───── MATERIAL SUPPLIED

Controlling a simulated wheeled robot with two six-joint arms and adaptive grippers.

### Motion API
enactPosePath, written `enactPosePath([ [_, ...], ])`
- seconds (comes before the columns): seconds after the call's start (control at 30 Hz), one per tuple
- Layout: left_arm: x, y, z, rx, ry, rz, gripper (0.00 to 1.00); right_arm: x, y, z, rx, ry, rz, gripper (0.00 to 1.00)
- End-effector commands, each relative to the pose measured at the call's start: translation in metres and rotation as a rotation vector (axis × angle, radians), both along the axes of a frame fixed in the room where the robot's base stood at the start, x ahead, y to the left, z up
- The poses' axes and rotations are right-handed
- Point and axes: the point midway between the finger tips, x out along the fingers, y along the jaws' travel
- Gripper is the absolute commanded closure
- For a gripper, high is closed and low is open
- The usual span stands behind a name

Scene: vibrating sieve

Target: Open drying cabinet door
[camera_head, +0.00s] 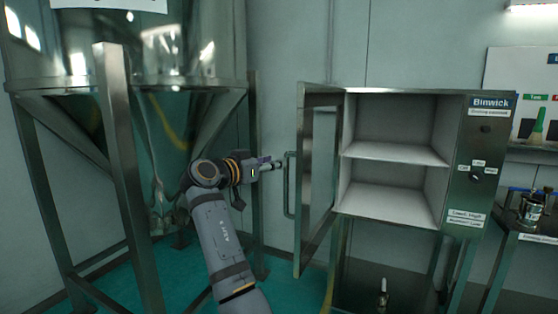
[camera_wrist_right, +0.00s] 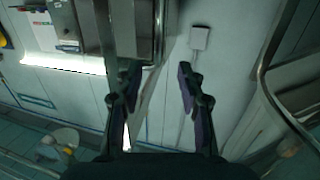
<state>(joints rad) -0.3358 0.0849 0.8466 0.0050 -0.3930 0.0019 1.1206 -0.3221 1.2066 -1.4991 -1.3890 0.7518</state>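The drying cabinet (camera_head: 478,185) is a steel box with a blue "Binwick" label and a knob on its right front. Its door (camera_head: 321,180) stands wide open, swung out to the left, so the pale interior with one shelf shows. The vertical bar handle (camera_head: 288,185) is on the door's outer face. My right gripper (camera_head: 278,164) is just left of the handle, near its upper part; whether it touches is hard to tell. In the right wrist view my right gripper (camera_wrist_right: 157,85) has its two fingers apart with nothing seen between them. My left gripper is not in view.
A large steel hopper (camera_head: 195,50) on metal legs (camera_head: 128,180) stands at the left, close behind my right arm. A side bench (camera_head: 530,235) with a small device (camera_head: 531,208) is at the right. Green floor (camera_head: 190,265) shows below.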

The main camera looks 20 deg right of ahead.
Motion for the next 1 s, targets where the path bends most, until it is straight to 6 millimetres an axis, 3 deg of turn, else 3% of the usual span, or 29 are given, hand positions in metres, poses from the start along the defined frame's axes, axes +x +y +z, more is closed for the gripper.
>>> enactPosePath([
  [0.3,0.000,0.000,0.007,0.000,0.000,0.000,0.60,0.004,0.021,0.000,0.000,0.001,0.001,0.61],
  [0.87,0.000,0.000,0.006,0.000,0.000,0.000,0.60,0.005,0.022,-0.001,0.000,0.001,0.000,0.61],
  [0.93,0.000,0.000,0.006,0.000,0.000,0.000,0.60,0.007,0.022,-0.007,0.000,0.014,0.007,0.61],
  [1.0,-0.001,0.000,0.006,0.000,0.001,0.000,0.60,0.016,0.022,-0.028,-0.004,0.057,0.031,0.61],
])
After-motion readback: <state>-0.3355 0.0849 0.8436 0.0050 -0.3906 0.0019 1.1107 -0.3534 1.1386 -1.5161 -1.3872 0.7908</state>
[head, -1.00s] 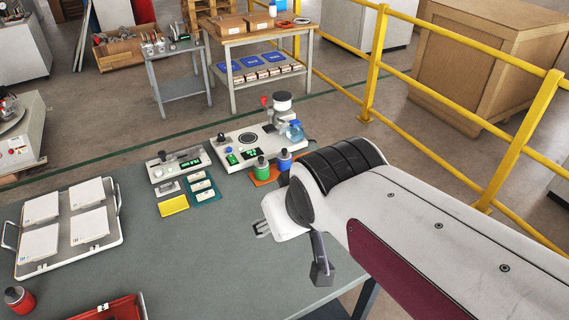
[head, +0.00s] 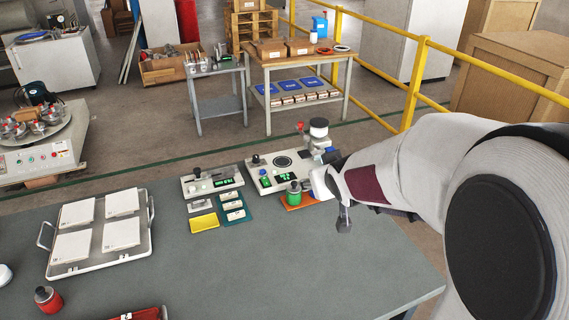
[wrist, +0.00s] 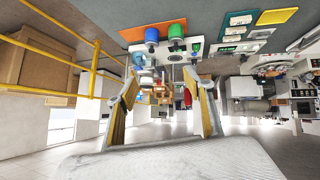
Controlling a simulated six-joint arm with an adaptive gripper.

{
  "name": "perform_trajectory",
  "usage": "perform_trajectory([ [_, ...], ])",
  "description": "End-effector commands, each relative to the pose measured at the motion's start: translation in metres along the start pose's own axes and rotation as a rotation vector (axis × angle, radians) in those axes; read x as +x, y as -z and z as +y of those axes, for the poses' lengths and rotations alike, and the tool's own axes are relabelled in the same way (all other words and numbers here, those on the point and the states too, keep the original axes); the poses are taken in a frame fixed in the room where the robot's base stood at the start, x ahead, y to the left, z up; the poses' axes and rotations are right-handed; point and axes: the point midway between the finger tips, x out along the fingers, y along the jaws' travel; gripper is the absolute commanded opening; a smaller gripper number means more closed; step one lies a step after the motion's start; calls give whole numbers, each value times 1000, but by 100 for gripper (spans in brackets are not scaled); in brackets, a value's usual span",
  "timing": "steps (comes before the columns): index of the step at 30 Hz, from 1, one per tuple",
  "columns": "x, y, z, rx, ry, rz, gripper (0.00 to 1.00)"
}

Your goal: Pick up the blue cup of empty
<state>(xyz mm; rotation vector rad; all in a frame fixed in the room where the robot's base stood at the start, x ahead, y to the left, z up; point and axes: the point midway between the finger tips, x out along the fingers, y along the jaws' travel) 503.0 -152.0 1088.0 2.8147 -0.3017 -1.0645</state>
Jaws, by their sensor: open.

──────────

Track down the lines that include the word "tuple" and copy them.

- seconds (comes before the columns): seconds after the call's start (control at 30 Hz), one per tuple
  "timing": "steps (comes before the columns): index of the step at 30 Hz, from 1, one per tuple",

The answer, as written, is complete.